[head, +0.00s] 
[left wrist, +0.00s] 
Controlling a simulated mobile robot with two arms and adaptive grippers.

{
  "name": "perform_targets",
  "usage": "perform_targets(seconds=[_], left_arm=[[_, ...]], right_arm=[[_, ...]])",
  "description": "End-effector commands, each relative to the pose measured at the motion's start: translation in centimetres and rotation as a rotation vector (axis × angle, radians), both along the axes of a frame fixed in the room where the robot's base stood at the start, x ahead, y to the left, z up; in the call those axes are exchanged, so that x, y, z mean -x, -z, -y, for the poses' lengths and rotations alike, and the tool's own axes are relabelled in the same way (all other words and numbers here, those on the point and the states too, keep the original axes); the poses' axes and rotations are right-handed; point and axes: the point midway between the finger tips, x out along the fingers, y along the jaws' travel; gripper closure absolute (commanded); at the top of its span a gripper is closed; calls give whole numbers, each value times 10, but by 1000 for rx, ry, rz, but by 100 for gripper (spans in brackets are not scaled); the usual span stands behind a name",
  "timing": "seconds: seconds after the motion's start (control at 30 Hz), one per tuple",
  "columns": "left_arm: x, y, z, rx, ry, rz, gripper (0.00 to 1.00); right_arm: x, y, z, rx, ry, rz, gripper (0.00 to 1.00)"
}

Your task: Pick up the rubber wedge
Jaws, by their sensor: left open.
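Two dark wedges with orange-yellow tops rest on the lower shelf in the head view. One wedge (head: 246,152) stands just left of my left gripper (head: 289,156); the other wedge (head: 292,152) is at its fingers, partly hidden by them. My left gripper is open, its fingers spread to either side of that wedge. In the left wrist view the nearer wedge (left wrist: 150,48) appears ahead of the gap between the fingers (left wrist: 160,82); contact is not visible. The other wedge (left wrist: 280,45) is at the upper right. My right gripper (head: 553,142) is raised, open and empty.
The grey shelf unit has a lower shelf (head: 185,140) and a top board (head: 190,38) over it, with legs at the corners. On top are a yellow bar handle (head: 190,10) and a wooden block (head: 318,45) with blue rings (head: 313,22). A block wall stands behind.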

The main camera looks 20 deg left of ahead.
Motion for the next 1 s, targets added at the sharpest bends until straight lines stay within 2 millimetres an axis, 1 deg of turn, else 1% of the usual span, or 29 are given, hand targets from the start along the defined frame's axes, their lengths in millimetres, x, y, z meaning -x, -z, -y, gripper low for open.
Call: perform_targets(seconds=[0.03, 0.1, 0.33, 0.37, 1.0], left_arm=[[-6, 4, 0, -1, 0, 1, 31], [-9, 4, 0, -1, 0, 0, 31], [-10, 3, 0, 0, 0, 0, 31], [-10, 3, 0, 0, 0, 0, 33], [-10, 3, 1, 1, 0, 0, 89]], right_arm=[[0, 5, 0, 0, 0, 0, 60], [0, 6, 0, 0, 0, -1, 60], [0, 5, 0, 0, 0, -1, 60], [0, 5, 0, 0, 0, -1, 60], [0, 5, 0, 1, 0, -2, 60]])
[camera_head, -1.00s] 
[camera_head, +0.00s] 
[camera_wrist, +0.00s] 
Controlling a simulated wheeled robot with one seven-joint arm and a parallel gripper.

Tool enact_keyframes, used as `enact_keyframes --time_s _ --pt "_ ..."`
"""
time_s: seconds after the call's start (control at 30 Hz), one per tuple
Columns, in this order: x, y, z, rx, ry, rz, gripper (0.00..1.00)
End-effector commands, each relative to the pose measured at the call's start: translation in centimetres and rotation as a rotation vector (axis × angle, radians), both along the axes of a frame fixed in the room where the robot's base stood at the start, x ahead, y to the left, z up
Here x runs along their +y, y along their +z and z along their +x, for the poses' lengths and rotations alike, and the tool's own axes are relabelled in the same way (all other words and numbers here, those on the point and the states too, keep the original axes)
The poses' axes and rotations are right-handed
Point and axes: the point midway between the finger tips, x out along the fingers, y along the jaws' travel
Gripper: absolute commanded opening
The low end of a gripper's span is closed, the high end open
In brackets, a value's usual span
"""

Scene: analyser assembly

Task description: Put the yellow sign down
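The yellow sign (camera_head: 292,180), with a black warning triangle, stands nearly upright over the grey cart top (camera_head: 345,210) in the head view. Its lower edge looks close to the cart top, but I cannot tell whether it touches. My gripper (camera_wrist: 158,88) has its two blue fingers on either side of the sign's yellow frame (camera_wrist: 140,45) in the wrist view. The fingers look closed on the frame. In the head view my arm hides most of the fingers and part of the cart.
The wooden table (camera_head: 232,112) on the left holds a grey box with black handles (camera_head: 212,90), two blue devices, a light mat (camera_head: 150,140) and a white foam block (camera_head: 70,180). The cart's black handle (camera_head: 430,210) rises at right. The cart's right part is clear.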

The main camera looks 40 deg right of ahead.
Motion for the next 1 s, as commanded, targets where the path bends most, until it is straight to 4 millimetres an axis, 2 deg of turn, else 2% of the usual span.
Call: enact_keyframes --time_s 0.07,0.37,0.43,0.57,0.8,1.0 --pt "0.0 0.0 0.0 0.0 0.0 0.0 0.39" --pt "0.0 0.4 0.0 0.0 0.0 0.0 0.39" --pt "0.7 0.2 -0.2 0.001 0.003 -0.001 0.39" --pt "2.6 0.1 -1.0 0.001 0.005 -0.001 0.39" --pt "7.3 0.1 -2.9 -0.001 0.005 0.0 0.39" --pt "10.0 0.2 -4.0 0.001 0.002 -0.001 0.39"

**WHAT YOU WILL DO**
Leave out every line without the string "states" and copy the rest.

**SOLUTION FOR THIS TASK**
  "description": "End-effector commands, each relative to the pose measured at the motion's start: translation in centimetres and rotation as a rotation vector (axis × angle, radians), both along the axes of a frame fixed in the room where the robot's base stood at the start, x ahead, y to the left, z up; in the call those axes are exchanged, so that x, y, z mean -x, -z, -y, for the poses' lengths and rotations alike, and the tool's own axes are relabelled in the same way (all other words and numbers here, those on the point and the states too, keep the original axes); the poses' axes and rotations are right-handed; point and axes: the point midway between the finger tips, x out along the fingers, y along the jaws' travel; gripper closure absolute (commanded); at the top of its span a gripper is closed; calls give whole numbers, each value times 10, but by 1000 for rx, ry, rz, but by 100 for gripper (spans in brackets are not scaled); the usual span stands behind a name",
Here x runs along their +y, y along their +z and z along their +x, for the poses' lengths and rotations alike, and the tool's own axes are relabelled in the same way (all other words and numbers here, those on the point and the states too, keep the original axes)

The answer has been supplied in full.